ガラス製温度計の感温液としては、公的な観測用としては主に純水銀が使われ、一般の用途には赤色に着色した灯油などが用いられる[7]。後者の液の組成としては、ペンタンの異性体やその混合物、ないしトルエンが推奨されている(日本規格協会 1997, §6.c)。特殊な構造のものとしては
がある。なお、毛細管に用いられるガラス管は、気象観測に用いることができるほどの精度と経時安定性とを有するものが日本では製造できず、ドイツからの輸入に頼っている。

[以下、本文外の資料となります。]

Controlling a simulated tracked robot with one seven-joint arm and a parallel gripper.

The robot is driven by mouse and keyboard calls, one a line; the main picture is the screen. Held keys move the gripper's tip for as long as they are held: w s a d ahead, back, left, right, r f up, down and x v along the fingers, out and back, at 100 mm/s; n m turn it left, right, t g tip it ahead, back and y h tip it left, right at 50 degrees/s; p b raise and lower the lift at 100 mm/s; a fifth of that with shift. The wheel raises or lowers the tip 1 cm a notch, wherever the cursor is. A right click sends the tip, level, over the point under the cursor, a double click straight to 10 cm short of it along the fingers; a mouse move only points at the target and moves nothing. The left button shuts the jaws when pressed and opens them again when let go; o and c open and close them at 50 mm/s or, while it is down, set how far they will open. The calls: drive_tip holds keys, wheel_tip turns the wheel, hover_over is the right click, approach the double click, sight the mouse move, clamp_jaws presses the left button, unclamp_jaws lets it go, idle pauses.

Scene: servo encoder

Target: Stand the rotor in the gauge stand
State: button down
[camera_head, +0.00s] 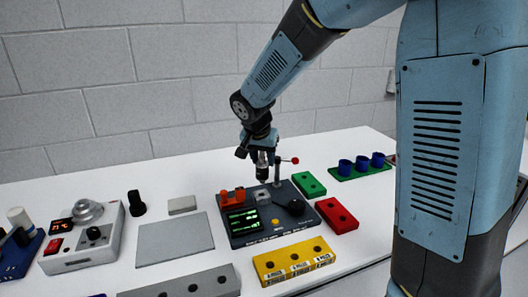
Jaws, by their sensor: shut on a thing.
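My gripper (262,153) points down above the dark console, near the middle of the picture. It is shut on the rotor (262,170), a small silver and dark cylinder that hangs about upright. The console, which I take to be the gauge stand (238,239), has a green screen, an orange part at its back left and a black knob. A light square seat (262,198) on its top lies below the rotor. The rotor looks apart from the seat, but the exact gap and alignment are hard to tell.
A thin post with a red ball (294,160) stands close to the right of my gripper. Green (308,184), red (337,215) and yellow (293,260) blocks surround the console. A grey plate (175,240) lies left. Blue cups (362,164) stand at back right.

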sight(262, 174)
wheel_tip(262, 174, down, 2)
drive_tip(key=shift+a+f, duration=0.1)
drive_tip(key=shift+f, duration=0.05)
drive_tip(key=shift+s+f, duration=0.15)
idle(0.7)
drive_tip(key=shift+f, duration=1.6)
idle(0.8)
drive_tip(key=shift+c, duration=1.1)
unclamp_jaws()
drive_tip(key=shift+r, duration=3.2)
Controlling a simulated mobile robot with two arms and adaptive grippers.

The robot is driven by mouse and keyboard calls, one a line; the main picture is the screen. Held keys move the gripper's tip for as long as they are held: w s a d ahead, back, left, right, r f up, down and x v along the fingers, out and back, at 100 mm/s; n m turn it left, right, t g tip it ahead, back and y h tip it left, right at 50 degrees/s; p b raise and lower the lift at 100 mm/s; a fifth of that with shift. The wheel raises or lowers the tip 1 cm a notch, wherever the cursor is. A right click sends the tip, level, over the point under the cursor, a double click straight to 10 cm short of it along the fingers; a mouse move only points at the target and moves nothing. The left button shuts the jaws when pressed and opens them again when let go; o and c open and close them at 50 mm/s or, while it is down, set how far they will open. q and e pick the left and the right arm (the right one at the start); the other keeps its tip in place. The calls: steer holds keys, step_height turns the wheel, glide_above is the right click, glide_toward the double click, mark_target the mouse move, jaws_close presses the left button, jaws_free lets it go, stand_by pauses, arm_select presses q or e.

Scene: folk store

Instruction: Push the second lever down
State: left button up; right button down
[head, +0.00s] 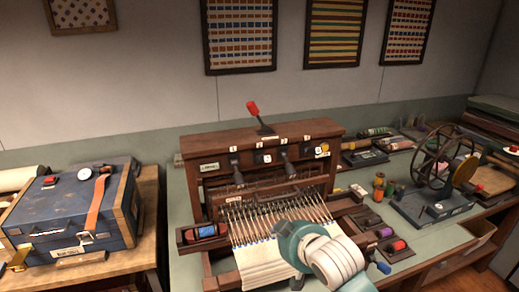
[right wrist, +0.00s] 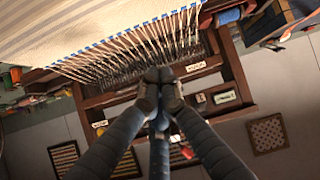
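The wooden loom (head: 320,128) stands on the green table. Its top beam has several numbered tags. The second lever (head: 258,115) is tilted up above the beam and has a red tip. Two dark levers, one left (head: 237,174) and one right (head: 287,168), hang down in front of the beam. In the right wrist view the loom appears upside down, and the red tip (right wrist: 187,152) shows between fingers. My right gripper (right wrist: 160,77) has its fingertips together with nothing visible between them. In the head view my right arm hides it. My left gripper is not in view.
A blue case (head: 70,220) stands on the left table. A spoked wheel device (head: 440,205) and small trays with spools are on the right. Threads and cloth (head: 262,262) stretch across the loom's front.

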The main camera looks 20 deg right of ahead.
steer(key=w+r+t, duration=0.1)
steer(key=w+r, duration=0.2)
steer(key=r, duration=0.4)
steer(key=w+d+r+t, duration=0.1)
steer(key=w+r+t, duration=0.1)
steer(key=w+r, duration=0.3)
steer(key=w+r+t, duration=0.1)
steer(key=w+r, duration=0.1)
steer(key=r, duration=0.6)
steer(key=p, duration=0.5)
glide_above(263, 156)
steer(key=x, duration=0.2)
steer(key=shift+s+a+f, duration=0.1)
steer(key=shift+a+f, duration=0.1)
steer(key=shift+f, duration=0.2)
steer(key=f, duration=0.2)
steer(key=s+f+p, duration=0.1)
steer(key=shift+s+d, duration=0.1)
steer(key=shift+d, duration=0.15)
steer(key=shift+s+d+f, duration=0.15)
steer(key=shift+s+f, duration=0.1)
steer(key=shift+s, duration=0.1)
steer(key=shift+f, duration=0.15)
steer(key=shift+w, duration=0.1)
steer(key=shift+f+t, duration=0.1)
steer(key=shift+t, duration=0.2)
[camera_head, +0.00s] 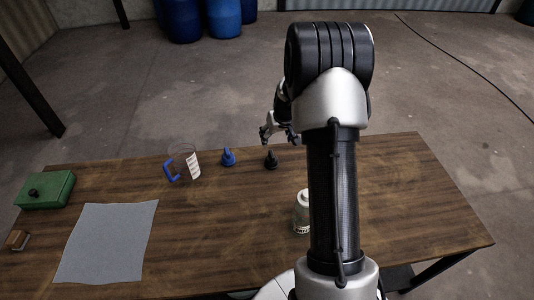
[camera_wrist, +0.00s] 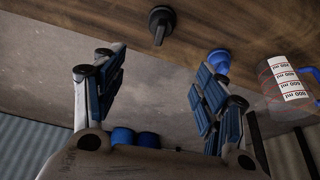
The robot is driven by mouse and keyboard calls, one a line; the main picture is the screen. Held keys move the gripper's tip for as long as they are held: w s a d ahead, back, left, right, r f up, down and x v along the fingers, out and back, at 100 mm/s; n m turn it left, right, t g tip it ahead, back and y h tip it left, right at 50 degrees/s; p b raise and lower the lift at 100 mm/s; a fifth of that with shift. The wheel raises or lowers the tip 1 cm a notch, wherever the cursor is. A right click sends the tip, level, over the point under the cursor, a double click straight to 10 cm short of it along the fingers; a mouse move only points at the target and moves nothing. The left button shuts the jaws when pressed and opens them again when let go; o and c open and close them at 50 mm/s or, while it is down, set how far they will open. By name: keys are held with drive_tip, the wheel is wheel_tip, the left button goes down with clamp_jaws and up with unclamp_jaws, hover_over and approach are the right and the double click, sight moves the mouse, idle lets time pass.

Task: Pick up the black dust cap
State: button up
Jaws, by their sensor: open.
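The black dust cap (camera_head: 271,161) stands on the wooden table near its far edge, below my gripper in the head view. In the wrist view the black dust cap (camera_wrist: 161,20) is at the top centre, apart from the fingers. My gripper (camera_head: 279,136) shows just beyond the cap in the head view, partly hidden by my arm. In the wrist view my gripper (camera_wrist: 160,68) is open, with its blue-padded fingers spread wide and nothing between them.
A blue cap (camera_head: 228,157) stands left of the black one, with a measuring jug (camera_head: 184,161) with a blue handle further left. A white container (camera_head: 302,212) is beside my arm. A grey cloth (camera_head: 107,242), green box (camera_head: 46,190) and small brown block (camera_head: 17,239) lie at left.

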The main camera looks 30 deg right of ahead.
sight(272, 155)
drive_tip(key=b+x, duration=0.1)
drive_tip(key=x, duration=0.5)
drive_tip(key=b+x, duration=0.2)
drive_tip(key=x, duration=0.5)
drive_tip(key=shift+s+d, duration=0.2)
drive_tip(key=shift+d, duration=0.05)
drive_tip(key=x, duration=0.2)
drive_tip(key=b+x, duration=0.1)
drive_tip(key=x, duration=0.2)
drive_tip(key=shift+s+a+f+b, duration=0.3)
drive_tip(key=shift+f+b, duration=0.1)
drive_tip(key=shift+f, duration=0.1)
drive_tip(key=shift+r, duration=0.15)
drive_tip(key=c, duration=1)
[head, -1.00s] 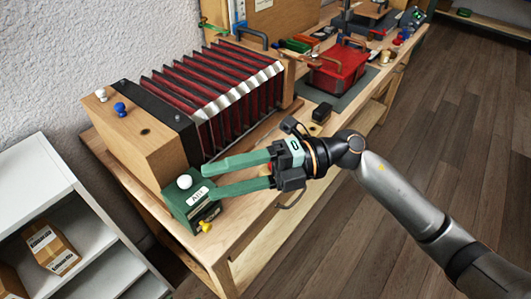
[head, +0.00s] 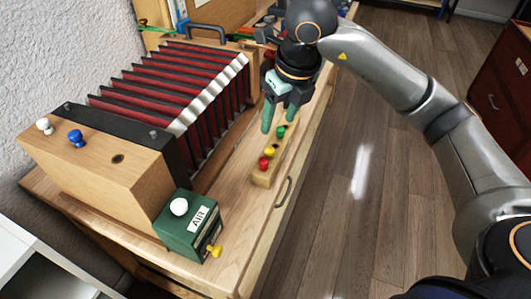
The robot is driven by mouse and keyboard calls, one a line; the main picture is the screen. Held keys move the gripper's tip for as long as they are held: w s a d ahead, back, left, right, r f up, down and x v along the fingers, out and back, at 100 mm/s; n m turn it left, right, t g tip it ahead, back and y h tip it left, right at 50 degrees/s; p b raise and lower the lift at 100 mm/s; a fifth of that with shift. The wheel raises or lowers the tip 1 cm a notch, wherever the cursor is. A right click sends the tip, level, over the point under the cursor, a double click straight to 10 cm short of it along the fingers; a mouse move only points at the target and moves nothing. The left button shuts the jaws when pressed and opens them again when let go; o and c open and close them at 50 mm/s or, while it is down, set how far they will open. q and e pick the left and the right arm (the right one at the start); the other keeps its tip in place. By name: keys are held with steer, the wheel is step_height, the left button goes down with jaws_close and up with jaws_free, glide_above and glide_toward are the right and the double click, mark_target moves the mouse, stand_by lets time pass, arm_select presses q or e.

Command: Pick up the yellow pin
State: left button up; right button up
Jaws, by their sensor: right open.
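The yellow pin (head: 269,152) stands in a small wooden block (head: 262,180) on the bench, between a red pin (head: 264,164) and a green pin (head: 281,131). My right gripper (head: 278,122) is above the far part of this block, with its two green fingers pointing down. It is open, and I see nothing held between the fingers. The fingertips are beyond the yellow pin, near the green pin; whether they touch anything I cannot tell. My left gripper is out of view.
A wooden box with red bellows (head: 180,85) stands along the left. A green box labelled "Air" (head: 185,232) with a white knob and a yellow knob (head: 214,250) is at the near end. The bench top (head: 235,190) is bare between them and the block. A drawer handle (head: 283,190) is on its front.

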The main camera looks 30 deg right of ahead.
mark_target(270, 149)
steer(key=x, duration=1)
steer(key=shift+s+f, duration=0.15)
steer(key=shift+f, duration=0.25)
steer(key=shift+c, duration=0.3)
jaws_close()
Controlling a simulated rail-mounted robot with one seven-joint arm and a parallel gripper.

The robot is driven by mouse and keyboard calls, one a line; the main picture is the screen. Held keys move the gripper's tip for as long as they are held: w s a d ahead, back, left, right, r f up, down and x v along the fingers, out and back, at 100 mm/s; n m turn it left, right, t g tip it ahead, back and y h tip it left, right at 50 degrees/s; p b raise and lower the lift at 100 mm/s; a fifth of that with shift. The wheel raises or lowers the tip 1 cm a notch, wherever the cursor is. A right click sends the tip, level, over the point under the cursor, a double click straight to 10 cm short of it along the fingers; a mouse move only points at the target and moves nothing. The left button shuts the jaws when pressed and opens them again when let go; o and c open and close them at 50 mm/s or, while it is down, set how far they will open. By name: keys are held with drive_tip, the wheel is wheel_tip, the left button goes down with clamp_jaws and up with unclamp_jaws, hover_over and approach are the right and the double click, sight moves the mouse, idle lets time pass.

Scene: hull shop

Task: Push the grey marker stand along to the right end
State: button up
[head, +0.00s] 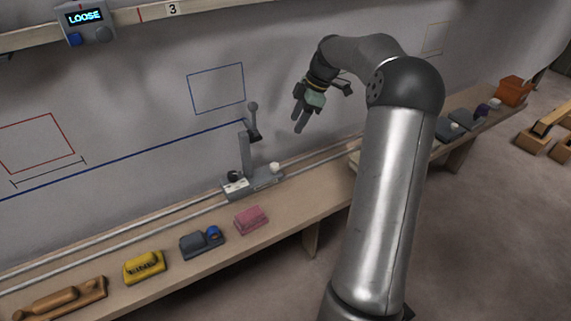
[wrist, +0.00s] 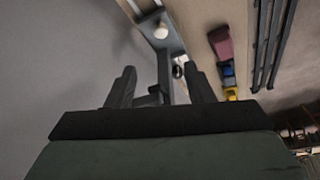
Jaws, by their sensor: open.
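The grey marker stand (head: 262,183) sits on two metal rails along the bench. It has an upright grey post, a knobbed arm near the post's top, a white knob and a black round part on its base. It also shows in the wrist view (wrist: 168,42), where its post appears between my fingers in the picture. My gripper (head: 298,122) is open and empty in the head view, to the right of the post and apart from it. The gripper's two dark fingers also show in the wrist view (wrist: 162,82).
The bench (head: 322,204) holds a pink block (head: 251,220), a grey-blue item (head: 202,241), a yellow block (head: 144,267) and a wooden plane (head: 60,299). An orange box (head: 514,91) stands at the far right. A wall display (head: 86,22) reads LOOSE. My arm hides part of the bench.

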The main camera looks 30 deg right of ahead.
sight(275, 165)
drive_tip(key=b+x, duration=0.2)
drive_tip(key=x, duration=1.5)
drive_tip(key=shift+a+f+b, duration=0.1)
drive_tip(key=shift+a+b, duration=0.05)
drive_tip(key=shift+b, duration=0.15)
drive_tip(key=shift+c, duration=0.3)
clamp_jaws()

温度目盛りについては全漬没温度計と漬没線付温度計がある。漬没線付温度計は漬没線以下が測定対象と等温であり、線以上が室温(20℃)であることが前提であり全漬没温度計は球部から液柱先端までが測定対象と等温であることが前提である。前提と異なる測定方法をすると赤液温度計では約5℃近くの補正が必要になる場合がある[8]。
金属製温度計は、感部にバイメタルを用い、その温度変化に伴う変形を指針の動きに変換することによって温度を測定するものである。バイメタルの材料としては主にアンバーと黄銅との組合せが使われる。構造が簡単で安価なため、家庭用としても普及している。
指針と目盛板によって気温を直接表示するもののほか、指針の代わりに記録ペンを駆動し、ゼンマイなどの動力で回転するドラムに巻かれた記録紙に温度の時系列を自動的に記録する自記式のものもよく使われる。
使用にあたっては、ガラス製温度計による校正が必要である。
許容される器差は、1.0℃である。
電気式温度計は、白金の温度による電気抵抗の変化を検出することによって温度を測定するものである。自動・遠隔観測に適するため、現在、気象庁をはじめとする多くの機関で主力となっている。感部に用いられる白金線(抵抗体)は、0℃において抵抗値100オームの「Pt100」規格のものと定められている(同条件で抵抗値50オームの「Pt50」を用いる国もある)。
許容される器差は、0.5℃(感部のみについて0.3℃)である。
電気式温度計には、温度によって誘電率の変化する感温体を誘電体に用いたコンデンサの容量の変化を検出する方式のものもあるが、小型軽量な反面、耐久性や測定精度にやや難があるとされ、現在は、使い捨てが前提のラジオゾンデ用としてのみ認められている(許容される器差は0.5又は1℃(測定範囲により異なる))。
家庭用・教材用としてはサーミスタを用いた簡易な製品もあるが、特に常時観測に使用する場合、通電に伴う自己発熱による誤差を生じやすく、耐久性も実証されていないことから、公共的な気象観測には用いられない。